СК звучало тогда как пароль. СК — синтетический каучук. Много позже я узнала о том, какие бури вызвали опыты советских ученых, работавших над проблемой заменителя дорогостоящего каучука, за который платили золотом. А в Ярославле уже возводились цеха завода СК-1, и академик Лебедев с группой ученых разрешили проблему, избавив страну от излишних затрат национального богатства.
Первые в мире. Способ Лебедева, ученого-патриота, которому дорога была честь, слава Родины, отличался простотой технологии, доступностью и дешевизной отечественного сырья. Им гордились, гордость эта множила силы, укрепляла достоинство людей, которые с великой верой и самоотверженностью строили новую жизнь. Да, как пароль для нас звучало тогда СК, и фэзэушники старших групп уже собирались туда, где тот, кто носил вот этот лапоть, достраивал корпуса первого великана синтетической химии.
Та давняя связь, причастность к событиям тех окрыленных лет и остановила мой выбор в Ярославле, городе нынче могучей индустрии, на шинном заводе. А лапоть вернул ощущение прошлого, он, подобно камертону, создал настрой для эмоционального восприятия.
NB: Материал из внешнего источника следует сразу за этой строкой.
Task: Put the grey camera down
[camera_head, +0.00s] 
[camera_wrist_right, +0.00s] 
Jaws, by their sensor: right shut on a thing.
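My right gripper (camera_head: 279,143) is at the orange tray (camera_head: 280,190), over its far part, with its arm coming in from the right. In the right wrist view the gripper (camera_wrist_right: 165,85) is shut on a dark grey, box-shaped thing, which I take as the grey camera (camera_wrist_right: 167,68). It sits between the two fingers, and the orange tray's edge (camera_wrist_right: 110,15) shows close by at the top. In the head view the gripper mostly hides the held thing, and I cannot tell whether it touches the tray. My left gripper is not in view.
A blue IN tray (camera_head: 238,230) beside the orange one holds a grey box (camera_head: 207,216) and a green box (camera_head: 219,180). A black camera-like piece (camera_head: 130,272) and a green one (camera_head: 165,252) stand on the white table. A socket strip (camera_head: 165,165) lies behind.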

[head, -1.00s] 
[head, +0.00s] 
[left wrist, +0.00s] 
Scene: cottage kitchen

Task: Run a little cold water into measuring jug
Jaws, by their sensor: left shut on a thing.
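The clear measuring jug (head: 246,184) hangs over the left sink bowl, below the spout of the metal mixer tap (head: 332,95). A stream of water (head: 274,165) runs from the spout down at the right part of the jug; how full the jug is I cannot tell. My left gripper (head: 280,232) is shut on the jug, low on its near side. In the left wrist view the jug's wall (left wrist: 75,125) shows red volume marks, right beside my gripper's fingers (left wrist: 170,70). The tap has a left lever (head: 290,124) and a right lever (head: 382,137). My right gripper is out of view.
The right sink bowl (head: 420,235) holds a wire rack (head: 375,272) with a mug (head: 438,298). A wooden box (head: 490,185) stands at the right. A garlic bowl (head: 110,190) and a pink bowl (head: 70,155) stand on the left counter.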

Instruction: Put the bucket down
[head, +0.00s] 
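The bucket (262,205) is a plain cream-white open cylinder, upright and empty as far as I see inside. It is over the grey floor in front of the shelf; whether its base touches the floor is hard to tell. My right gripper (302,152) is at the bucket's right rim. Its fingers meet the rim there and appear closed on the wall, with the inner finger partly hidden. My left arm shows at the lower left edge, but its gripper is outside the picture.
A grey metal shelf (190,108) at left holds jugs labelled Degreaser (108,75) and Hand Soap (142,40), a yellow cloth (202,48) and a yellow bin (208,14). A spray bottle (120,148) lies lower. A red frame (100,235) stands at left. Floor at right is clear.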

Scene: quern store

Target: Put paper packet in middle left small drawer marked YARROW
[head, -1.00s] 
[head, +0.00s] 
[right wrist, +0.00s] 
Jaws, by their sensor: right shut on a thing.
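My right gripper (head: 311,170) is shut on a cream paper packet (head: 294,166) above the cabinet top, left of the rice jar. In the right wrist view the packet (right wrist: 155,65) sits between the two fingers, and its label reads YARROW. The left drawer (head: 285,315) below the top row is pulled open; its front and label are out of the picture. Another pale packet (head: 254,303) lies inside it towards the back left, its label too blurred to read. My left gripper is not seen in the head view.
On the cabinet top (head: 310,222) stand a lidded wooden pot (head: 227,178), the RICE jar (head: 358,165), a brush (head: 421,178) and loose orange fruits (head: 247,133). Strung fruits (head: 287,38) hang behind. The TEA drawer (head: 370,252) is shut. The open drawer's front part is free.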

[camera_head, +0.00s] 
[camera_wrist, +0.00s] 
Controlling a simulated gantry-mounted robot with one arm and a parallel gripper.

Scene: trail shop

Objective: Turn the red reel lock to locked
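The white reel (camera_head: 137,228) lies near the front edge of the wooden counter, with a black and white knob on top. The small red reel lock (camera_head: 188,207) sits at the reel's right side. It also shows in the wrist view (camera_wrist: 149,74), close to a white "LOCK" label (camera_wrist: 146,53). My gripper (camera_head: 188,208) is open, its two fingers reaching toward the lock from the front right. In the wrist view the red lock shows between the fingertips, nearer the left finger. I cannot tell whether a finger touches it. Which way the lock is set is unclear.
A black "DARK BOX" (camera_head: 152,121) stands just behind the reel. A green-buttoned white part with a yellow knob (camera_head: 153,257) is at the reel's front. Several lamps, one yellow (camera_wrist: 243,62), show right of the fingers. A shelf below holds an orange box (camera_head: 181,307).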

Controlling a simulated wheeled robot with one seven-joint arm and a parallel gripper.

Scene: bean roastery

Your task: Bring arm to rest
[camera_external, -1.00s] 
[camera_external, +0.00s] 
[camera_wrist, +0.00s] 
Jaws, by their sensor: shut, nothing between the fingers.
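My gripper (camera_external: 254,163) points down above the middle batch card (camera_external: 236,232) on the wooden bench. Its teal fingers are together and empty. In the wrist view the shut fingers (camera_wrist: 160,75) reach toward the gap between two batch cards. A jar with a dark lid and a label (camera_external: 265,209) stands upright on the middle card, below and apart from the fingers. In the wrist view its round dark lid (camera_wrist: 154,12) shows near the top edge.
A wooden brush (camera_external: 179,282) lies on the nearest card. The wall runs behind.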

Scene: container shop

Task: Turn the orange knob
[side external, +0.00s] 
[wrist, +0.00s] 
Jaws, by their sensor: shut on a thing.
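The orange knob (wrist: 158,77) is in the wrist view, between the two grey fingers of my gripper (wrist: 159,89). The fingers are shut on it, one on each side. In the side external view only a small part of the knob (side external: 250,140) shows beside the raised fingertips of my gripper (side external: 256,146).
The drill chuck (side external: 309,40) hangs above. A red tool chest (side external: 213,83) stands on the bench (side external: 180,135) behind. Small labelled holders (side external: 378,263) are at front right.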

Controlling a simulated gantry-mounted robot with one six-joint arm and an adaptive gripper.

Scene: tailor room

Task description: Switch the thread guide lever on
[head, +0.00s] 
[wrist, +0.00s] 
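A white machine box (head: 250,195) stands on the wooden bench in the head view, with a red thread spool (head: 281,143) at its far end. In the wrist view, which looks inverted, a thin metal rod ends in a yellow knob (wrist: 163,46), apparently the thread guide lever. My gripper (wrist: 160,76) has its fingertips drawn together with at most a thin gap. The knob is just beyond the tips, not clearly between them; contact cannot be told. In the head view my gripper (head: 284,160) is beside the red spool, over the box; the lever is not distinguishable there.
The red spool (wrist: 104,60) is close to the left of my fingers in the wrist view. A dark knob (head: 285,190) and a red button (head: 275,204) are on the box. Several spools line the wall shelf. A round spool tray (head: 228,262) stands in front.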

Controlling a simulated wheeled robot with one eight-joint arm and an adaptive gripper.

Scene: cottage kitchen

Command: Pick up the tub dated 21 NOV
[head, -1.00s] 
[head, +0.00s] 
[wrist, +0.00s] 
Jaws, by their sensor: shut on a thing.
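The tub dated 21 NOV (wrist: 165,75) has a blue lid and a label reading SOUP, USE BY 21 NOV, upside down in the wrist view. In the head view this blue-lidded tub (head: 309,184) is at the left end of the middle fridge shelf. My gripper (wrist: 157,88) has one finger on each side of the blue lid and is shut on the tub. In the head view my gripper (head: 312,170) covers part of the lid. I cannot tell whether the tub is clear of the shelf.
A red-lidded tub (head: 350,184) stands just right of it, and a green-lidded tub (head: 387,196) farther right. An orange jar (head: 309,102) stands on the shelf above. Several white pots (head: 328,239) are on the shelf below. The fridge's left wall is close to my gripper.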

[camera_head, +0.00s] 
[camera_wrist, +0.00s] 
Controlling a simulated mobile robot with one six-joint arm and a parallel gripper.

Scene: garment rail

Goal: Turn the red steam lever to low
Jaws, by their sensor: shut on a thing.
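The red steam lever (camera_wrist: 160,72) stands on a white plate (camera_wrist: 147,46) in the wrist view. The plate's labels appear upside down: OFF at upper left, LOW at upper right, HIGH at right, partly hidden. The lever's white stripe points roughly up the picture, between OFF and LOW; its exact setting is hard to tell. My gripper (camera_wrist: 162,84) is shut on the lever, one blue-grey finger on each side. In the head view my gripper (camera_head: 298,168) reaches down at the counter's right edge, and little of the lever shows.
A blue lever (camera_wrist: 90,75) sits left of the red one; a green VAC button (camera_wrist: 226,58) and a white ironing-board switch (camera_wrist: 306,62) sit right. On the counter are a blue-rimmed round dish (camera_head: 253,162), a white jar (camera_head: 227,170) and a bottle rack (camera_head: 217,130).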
Завод мне виделся теперь как живой организм, в который вложены созидательно-творческие силы людей.
— Откуда же он пришел? — Алла Константиновна хмыкнула понимающе, уяснила, что говорю о том, кто носил этот лапоть. — Строили в основном ярославцы. Они ведь издревле были великими мастерами. Каждая эпоха строит свое. Наш шинный тоже имеет в известной мере мировое значение. А все они, русские мужики... — Она кивнула на лапоть. Так он обрел живую причастность к истории предприятия.
Алла Константиновна принесла из своего кабинетика книгу, полистала ее, нашла постановление президиума Ярославского губисполкома, прочитала выдержку:
— «Учитывая, что Ярославль имеет целый ряд преимушеств, облегчающих постройку резинокомбината, как-то: районная электростанция, водные и железнодорожные магистрали, подъездные пути, достаточные резервы трудовой силы...» — «Резервы трудовой силы» она подчеркнула голосом. — Шли из деревень ярославские крестьяне. И раньше они от скудных земель шли на отхожие промыслы. И те, кто ходил в Москву или Питер, пользовались особой симпатией у невест.